Now, that post I did about a week ago on an item from the 1954 Gadgets Annual which also featured Madge and Albert: I recall that Madge suggested to Albert that he should make a model boat for the little lad next door, whose name I forget. (Link)
When I was a young lad some kind person gave me a present of a model boat – that boat sparked a formative experience which I remember to this day…
Would you like to hear about it dear reader? If not, you should stop reading right here.
It was a nice little boat, the kind of thing which would float on a pond if there was one handy. It was made of either pressed tin or plastic, I can’t quite recall, and it had the shape of a sleek speedboat; was it two shades of blue, or was it blue and cream in colour? It had imitation windows printed on the sides of its cabin. Also, which pleased me, it had a propeller at the stern which was powered by a wind-up clockwork motor located inside the hull. You could wind it up and – whoa! The propeller would whizz round – I couldn’t wait to get it into the water!
I’ll bet by now that you are wondering what this formative experience was that I mentioned earlier. Well, here we go:
I took my boat to the pond in the park up the road – I wound up the motor with the key, and placed the boat in the water, and… The propeller stopped and the boat just sat floating there, like a potato. (A potato Dave?… Yes…) On picking the boat out of the water the propeller whizzed around enthusiastically – on putting it back in it stopped dead. Disappointment and puzzlement in equal measure!
Two things popped into my head.
1) Why would a shop sell a toy boat that’s supposed to whizz, and doesn’t?
2) (and this is the important one) Why did it run when out of the water, but not when in it?
My young brain considered this oddity and I examined and poked everything on the boat that might be the cause. I wound up the motor and held the boat just above the water (in the kitchen sink) with the propeller turning, and slowly lowered it in. When the spinning prop touched the surface it splashed happily and only slowed down a little, but as it went a little deeper in it reluctantly gave up the ghost. Hm… Interesting….
Some serious pondering was done, and the next day whilst staring at the annoying thing I spotted that the tin propeller (just two blades) seemed out of proportion to the rest of the stylish vessel – it was just too big.
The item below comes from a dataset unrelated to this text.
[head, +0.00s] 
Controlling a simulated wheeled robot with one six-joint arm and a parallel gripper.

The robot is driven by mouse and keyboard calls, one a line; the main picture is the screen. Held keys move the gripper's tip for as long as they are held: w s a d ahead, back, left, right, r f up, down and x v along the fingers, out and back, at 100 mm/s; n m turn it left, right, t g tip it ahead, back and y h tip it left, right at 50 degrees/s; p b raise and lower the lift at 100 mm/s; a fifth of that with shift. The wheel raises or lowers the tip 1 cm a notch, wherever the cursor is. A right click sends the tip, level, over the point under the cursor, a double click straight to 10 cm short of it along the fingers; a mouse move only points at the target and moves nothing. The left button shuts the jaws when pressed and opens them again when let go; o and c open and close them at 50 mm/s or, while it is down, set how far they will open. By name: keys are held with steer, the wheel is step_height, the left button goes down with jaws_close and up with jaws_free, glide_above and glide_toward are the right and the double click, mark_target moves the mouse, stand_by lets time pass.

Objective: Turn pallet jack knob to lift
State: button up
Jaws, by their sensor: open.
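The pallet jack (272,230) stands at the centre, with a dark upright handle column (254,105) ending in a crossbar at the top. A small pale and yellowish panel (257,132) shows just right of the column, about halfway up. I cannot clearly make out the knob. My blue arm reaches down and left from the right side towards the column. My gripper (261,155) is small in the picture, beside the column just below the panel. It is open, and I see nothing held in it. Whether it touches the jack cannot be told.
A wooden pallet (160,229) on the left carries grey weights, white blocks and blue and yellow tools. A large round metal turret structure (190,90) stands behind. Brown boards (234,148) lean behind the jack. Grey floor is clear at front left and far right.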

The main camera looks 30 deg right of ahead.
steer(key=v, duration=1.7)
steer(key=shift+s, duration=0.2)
Yes! That was it!
As water is heavier, thicker, and stickier than air the motor didn’t have the power to keep the big propeller turning! I borrowed a half-blunt rusty junior hacksaw from someone and, with some difficulty and some childish swear words, cut the blades down to about a third of their original size. Problems solved! The boat didn’t exactly whizz after that, but it did chug around nicely…
I had discovered two useful things for later in life:
1) The manufacturers don’t really care very much whether the things they make actually work or not; what they are interested in is making them look nice so people will buy them.
2) I had learned first hand a tiny little bit about the science of energy, power, viscosity, surface area, mass, and inertia.
What a great little boat that was – I wish I still had it!